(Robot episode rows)
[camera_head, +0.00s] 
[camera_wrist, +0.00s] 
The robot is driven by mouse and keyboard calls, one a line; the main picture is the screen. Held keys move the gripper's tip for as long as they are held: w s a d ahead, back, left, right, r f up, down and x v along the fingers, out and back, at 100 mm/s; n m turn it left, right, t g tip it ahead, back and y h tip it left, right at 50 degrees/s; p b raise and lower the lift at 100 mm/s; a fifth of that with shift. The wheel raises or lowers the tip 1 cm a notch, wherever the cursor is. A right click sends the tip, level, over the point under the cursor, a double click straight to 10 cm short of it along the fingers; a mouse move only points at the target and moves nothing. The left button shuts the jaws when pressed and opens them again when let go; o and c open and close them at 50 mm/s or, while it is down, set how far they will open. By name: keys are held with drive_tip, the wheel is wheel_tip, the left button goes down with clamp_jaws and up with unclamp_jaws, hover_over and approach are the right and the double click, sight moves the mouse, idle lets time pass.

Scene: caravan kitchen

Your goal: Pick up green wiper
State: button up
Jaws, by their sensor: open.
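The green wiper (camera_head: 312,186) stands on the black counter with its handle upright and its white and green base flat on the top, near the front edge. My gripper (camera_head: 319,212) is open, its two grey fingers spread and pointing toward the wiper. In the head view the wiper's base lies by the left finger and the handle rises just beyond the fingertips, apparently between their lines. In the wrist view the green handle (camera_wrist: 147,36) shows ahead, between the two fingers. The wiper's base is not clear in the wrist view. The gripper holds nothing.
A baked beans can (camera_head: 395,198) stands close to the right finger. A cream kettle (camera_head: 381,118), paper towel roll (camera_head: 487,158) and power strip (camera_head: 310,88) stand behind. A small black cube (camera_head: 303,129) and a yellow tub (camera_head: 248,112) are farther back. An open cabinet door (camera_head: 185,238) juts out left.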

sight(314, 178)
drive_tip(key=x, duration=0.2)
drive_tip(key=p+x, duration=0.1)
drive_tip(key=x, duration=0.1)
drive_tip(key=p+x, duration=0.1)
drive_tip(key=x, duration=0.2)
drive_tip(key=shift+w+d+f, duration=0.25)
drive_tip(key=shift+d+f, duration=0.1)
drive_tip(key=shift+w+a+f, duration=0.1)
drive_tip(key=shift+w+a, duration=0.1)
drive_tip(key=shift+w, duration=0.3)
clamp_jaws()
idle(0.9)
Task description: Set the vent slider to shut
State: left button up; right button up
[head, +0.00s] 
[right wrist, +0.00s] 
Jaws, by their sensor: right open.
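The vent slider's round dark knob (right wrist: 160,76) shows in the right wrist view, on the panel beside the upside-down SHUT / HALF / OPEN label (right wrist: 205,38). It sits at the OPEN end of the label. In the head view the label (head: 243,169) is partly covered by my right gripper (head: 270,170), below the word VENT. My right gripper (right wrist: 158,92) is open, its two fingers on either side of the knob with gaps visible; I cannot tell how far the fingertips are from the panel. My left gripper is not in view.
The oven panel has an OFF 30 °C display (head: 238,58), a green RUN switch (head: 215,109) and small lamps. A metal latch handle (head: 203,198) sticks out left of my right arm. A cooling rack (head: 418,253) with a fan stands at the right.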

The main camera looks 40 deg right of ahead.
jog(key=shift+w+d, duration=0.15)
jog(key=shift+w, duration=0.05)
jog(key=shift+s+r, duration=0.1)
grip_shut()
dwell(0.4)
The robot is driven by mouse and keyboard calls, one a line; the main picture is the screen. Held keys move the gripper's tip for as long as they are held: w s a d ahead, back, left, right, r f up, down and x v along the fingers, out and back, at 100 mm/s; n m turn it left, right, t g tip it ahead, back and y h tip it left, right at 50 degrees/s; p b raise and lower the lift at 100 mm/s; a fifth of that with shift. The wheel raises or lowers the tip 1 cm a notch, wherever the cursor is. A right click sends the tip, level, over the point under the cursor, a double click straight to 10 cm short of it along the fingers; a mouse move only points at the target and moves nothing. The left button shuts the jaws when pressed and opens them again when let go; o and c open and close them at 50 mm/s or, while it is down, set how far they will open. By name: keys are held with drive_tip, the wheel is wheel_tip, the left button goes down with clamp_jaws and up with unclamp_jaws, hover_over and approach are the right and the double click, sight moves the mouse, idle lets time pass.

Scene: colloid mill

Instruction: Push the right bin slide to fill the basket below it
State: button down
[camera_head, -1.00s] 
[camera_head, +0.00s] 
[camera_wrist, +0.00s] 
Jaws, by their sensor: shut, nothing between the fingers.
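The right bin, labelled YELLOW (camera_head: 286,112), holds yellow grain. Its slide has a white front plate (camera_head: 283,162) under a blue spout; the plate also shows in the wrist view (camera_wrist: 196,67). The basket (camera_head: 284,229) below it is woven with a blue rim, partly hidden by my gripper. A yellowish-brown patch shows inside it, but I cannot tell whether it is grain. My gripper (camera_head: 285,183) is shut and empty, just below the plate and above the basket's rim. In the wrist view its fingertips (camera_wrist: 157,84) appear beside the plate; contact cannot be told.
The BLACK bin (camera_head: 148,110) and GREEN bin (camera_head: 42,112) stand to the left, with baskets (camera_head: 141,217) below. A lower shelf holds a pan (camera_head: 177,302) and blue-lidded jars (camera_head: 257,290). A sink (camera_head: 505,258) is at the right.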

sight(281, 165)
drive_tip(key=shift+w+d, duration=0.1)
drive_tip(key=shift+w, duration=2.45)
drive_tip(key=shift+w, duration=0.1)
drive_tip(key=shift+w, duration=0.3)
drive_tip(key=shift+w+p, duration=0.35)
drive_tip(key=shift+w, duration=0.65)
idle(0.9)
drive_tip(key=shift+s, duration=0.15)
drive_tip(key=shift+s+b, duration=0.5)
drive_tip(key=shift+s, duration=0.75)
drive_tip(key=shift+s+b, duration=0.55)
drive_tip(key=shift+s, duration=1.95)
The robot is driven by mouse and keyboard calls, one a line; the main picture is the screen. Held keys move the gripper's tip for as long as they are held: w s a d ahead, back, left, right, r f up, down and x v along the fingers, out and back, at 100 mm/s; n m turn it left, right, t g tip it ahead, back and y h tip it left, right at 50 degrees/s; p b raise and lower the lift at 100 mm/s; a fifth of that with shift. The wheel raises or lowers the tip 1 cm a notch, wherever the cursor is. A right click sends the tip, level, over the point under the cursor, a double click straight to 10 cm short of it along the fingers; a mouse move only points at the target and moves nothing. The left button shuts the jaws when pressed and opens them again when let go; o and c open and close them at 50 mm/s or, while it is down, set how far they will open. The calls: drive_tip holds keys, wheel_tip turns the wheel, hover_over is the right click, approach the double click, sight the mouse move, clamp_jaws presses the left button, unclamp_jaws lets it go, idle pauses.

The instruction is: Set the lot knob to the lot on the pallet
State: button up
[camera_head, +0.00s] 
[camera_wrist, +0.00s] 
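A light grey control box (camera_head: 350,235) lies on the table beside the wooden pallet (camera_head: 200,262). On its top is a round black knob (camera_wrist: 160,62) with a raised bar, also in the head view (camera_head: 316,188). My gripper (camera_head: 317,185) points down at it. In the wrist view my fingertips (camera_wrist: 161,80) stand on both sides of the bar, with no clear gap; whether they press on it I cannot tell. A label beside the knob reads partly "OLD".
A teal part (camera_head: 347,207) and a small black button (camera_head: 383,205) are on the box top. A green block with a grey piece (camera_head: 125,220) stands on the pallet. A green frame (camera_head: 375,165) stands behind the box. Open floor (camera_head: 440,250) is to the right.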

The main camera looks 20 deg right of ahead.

§ What is being asked: Repeat every record, keeping each word and mark exactly as it is.

§ Solution for this task:
[camera_head, +0.00s] 
[camera_wrist, +0.00s] 
The robot is driven by mouse and keyboard calls, one a line; the main picture is the screen. Held keys move the gripper's tip for as long as they are held: w s a d ahead, back, left, right, r f up, down and x v along the fingers, out and back, at 100 mm/s; n m turn it left, right, t g tip it ahead, back and y h tip it left, right at 50 degrees/s; p b raise and lower the lift at 100 mm/s; a fifth of that with shift. The wheel raises or lowers the tip 1 cm a notch, wherever the cursor is. A right click sends the tip, level, over the point under the cursor, a double click straight to 10 cm short of it along the fingers; a mouse move only points at the target and moves nothing. The left button shuts the jaws when pressed and opens them again when let go; o and c open and close them at 50 mm/s or, while it is down, set how far they will open. By name: keys are held with drive_tip, the wheel is wheel_tip, the left button goes down with clamp_jaws and up with unclamp_jaws, hover_over and approach are the right and the double click, sight moves the mouse, idle lets time pass.

Scene: caravan kitchen

Your goal: Pick up green wiper
State: button up
Jaws, by their sensor: open.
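The green wiper (camera_head: 312,186) stands on the black counter with its handle upright and its white and green base flat on the top, near the front edge. My gripper (camera_head: 319,212) is open, its two grey fingers spread and pointing toward the wiper. In the head view the wiper's base lies by the left finger and the handle rises just beyond the fingertips, apparently between their lines. In the wrist view the green handle (camera_wrist: 147,36) shows ahead, between the two fingers. The wiper's base is not clear in the wrist view. The gripper holds nothing.
A baked beans can (camera_head: 395,198) stands close to the right finger. A cream kettle (camera_head: 381,118), paper towel roll (camera_head: 487,158) and power strip (camera_head: 310,88) stand behind. A small black cube (camera_head: 303,129) and a yellow tub (camera_head: 248,112) are farther back. An open cabinet door (camera_head: 185,238) juts out left.

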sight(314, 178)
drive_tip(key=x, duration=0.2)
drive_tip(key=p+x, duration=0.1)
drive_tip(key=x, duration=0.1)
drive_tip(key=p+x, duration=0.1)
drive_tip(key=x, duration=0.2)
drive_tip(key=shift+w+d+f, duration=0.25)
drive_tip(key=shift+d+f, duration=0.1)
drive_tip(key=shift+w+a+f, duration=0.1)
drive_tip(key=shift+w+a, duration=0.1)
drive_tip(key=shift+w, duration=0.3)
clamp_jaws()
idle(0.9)
Task description: Set the vent slider to shut
State: left button up; right button up
[head, +0.00s] 
[right wrist, +0.00s] 
Jaws, by their sensor: right open.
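The vent slider's round dark knob (right wrist: 160,76) shows in the right wrist view, on the panel beside the upside-down SHUT / HALF / OPEN label (right wrist: 205,38). It sits at the OPEN end of the label. In the head view the label (head: 243,169) is partly covered by my right gripper (head: 270,170), below the word VENT. My right gripper (right wrist: 158,92) is open, its two fingers on either side of the knob with gaps visible; I cannot tell how far the fingertips are from the panel. My left gripper is not in view.
The oven panel has an OFF 30 °C display (head: 238,58), a green RUN switch (head: 215,109) and small lamps. A metal latch handle (head: 203,198) sticks out left of my right arm. A cooling rack (head: 418,253) with a fan stands at the right.

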The main camera looks 40 deg right of ahead.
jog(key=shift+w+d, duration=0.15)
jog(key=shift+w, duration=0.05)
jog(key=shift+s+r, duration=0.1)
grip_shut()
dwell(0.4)
The robot is driven by mouse and keyboard calls, one a line; the main picture is the screen. Held keys move the gripper's tip for as long as they are held: w s a d ahead, back, left, right, r f up, down and x v along the fingers, out and back, at 100 mm/s; n m turn it left, right, t g tip it ahead, back and y h tip it left, right at 50 degrees/s; p b raise and lower the lift at 100 mm/s; a fifth of that with shift. The wheel raises or lowers the tip 1 cm a notch, wherever the cursor is. A right click sends the tip, level, over the point under the cursor, a double click straight to 10 cm short of it along the fingers; a mouse move only points at the target and moves nothing. The left button shuts the jaws when pressed and opens them again when let go; o and c open and close them at 50 mm/s or, while it is down, set how far they will open. By name: keys are held with drive_tip, the wheel is wheel_tip, the left button goes down with clamp_jaws and up with unclamp_jaws, hover_over and approach are the right and the double click, sight moves the mouse, idle lets time pass.

Scene: colloid mill

Instruction: Push the right bin slide to fill the basket below it
State: button down
[camera_head, -1.00s] 
[camera_head, +0.00s] 
[camera_wrist, +0.00s] 
Jaws, by their sensor: shut, nothing between the fingers.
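The right bin, labelled YELLOW (camera_head: 286,112), holds yellow grain. Its slide has a white front plate (camera_head: 283,162) under a blue spout; the plate also shows in the wrist view (camera_wrist: 196,67). The basket (camera_head: 284,229) below it is woven with a blue rim, partly hidden by my gripper. A yellowish-brown patch shows inside it, but I cannot tell whether it is grain. My gripper (camera_head: 285,183) is shut and empty, just below the plate and above the basket's rim. In the wrist view its fingertips (camera_wrist: 157,84) appear beside the plate; contact cannot be told.
The BLACK bin (camera_head: 148,110) and GREEN bin (camera_head: 42,112) stand to the left, with baskets (camera_head: 141,217) below. A lower shelf holds a pan (camera_head: 177,302) and blue-lidded jars (camera_head: 257,290). A sink (camera_head: 505,258) is at the right.

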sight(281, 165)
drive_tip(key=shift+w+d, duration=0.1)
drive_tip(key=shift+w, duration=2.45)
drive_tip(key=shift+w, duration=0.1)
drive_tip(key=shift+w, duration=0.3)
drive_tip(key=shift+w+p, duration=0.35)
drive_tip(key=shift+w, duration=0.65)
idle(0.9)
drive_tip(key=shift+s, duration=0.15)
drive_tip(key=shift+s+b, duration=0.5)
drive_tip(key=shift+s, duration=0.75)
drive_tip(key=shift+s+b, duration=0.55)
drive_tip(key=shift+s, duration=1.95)
The robot is driven by mouse and keyboard calls, one a line; the main picture is the screen. Held keys move the gripper's tip for as long as they are held: w s a d ahead, back, left, right, r f up, down and x v along the fingers, out and back, at 100 mm/s; n m turn it left, right, t g tip it ahead, back and y h tip it left, right at 50 degrees/s; p b raise and lower the lift at 100 mm/s; a fifth of that with shift. The wheel raises or lowers the tip 1 cm a notch, wherever the cursor is. A right click sends the tip, level, over the point under the cursor, a double click straight to 10 cm short of it along the fingers; a mouse move only points at the target and moves nothing. The left button shuts the jaws when pressed and opens them again when let go; o and c open and close them at 50 mm/s or, while it is down, set how far they will open. The calls: drive_tip holds keys, wheel_tip turns the wheel, hover_over is the right click, approach the double click, sight the mouse move, clamp_jaws presses the left button, unclamp_jaws lets it go, idle pauses.

The instruction is: Set the lot knob to the lot on the pallet
State: button up
[camera_head, +0.00s] 
[camera_wrist, +0.00s] 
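A light grey control box (camera_head: 350,235) lies on the table beside the wooden pallet (camera_head: 200,262). On its top is a round black knob (camera_wrist: 160,62) with a raised bar, also in the head view (camera_head: 316,188). My gripper (camera_head: 317,185) points down at it. In the wrist view my fingertips (camera_wrist: 161,80) stand on both sides of the bar, with no clear gap; whether they press on it I cannot tell. A label beside the knob reads partly "OLD".
A teal part (camera_head: 347,207) and a small black button (camera_head: 383,205) are on the box top. A green block with a grey piece (camera_head: 125,220) stands on the pallet. A green frame (camera_head: 375,165) stands behind the box. Open floor (camera_head: 440,250) is to the right.

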The main camera looks 20 deg right of ahead.

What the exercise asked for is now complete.